_Source excerpt_.
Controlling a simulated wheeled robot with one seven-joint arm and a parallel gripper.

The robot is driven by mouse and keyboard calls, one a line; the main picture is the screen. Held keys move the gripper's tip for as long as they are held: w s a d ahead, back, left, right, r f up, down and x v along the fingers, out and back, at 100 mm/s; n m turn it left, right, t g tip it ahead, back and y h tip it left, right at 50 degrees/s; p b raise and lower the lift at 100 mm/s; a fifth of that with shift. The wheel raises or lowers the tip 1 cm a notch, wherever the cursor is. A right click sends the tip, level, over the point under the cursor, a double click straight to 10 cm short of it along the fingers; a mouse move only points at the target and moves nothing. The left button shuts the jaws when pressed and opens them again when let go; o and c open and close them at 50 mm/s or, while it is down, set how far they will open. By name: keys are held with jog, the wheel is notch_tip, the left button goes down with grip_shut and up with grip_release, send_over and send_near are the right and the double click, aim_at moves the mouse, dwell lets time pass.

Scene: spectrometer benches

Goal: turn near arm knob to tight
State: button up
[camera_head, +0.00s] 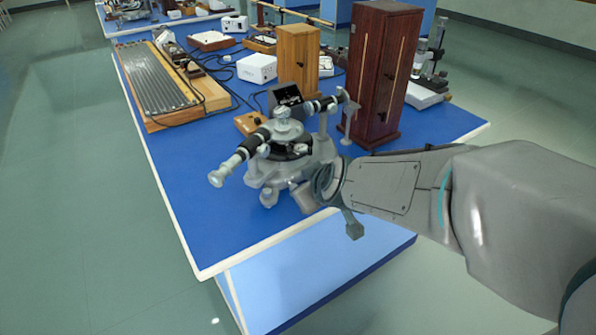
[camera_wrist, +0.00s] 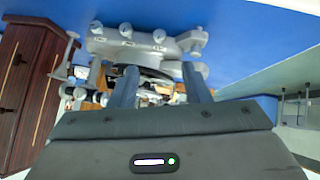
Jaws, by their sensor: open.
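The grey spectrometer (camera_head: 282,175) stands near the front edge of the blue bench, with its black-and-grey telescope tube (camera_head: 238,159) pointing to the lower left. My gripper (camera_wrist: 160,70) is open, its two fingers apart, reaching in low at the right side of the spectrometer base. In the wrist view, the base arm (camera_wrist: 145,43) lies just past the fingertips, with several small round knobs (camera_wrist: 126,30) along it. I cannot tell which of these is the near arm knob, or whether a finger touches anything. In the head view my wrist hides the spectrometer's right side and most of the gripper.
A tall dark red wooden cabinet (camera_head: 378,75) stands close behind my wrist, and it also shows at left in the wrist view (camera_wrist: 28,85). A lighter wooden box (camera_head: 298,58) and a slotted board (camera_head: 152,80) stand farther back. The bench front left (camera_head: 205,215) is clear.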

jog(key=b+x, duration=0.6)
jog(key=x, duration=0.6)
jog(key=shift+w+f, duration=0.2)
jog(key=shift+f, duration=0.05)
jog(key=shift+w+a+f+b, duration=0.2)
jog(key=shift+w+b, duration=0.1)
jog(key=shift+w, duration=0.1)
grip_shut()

_Directive_. Skip the pictures, then retype every line above exactly.

_Task result_.
Controlling a simulated wheeled robot with one seven-joint arm and a parallel gripper.

The robot is driven by mouse and keyboard calls, one a line; the main picture is the screen. Held keys move the gripper's tip for as long as they are held: w s a d ahead, back, left, right, r f up, down and x v along the fingers, out and back, at 100 mm/s; n m turn it left, right, t g tip it ahead, back and y h tip it left, right at 50 degrees/s; p b raise and lower the lift at 100 mm/s; a fifth of that with shift. The wheel raises or lowers the tip 1 cm a notch, wherever the cursor is. A right click sends the tip, level, over the point under the cursor, a double click straight to 10 cm short of it along the fingers; a mouse move only points at the target and moves nothing. The left button shuts the jaws when pressed and opens them again when let go; o and c open and close them at 50 mm/s or, while it is down, set how far they will open. By name: keys are held with jog, the wheel is notch_tip, the left button goes down with grip_shut and up with grip_release, send_over and send_near are the right and the double click, aim_at moves the mouse, dwell lets time pass.

Scene: spectrometer benches

Goal: turn near arm knob to tight
State: button up
[camera_head, +0.00s] 
[camera_wrist, +0.00s] 
Jaws, by their sensor: open.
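The grey spectrometer (camera_head: 282,175) stands near the front edge of the blue bench, with its black-and-grey telescope tube (camera_head: 238,159) pointing to the lower left. My gripper (camera_wrist: 160,70) is open, its two fingers apart, reaching in low at the right side of the spectrometer base. In the wrist view, the base arm (camera_wrist: 145,43) lies just past the fingertips, with several small round knobs (camera_wrist: 126,30) along it. I cannot tell which of these is the near arm knob, or whether a finger touches anything. In the head view my wrist hides the spectrometer's right side and most of the gripper.
A tall dark red wooden cabinet (camera_head: 378,75) stands close behind my wrist, and it also shows at left in the wrist view (camera_wrist: 28,85). A lighter wooden box (camera_head: 298,58) and a slotted board (camera_head: 152,80) stand farther back. The bench front left (camera_head: 205,215) is clear.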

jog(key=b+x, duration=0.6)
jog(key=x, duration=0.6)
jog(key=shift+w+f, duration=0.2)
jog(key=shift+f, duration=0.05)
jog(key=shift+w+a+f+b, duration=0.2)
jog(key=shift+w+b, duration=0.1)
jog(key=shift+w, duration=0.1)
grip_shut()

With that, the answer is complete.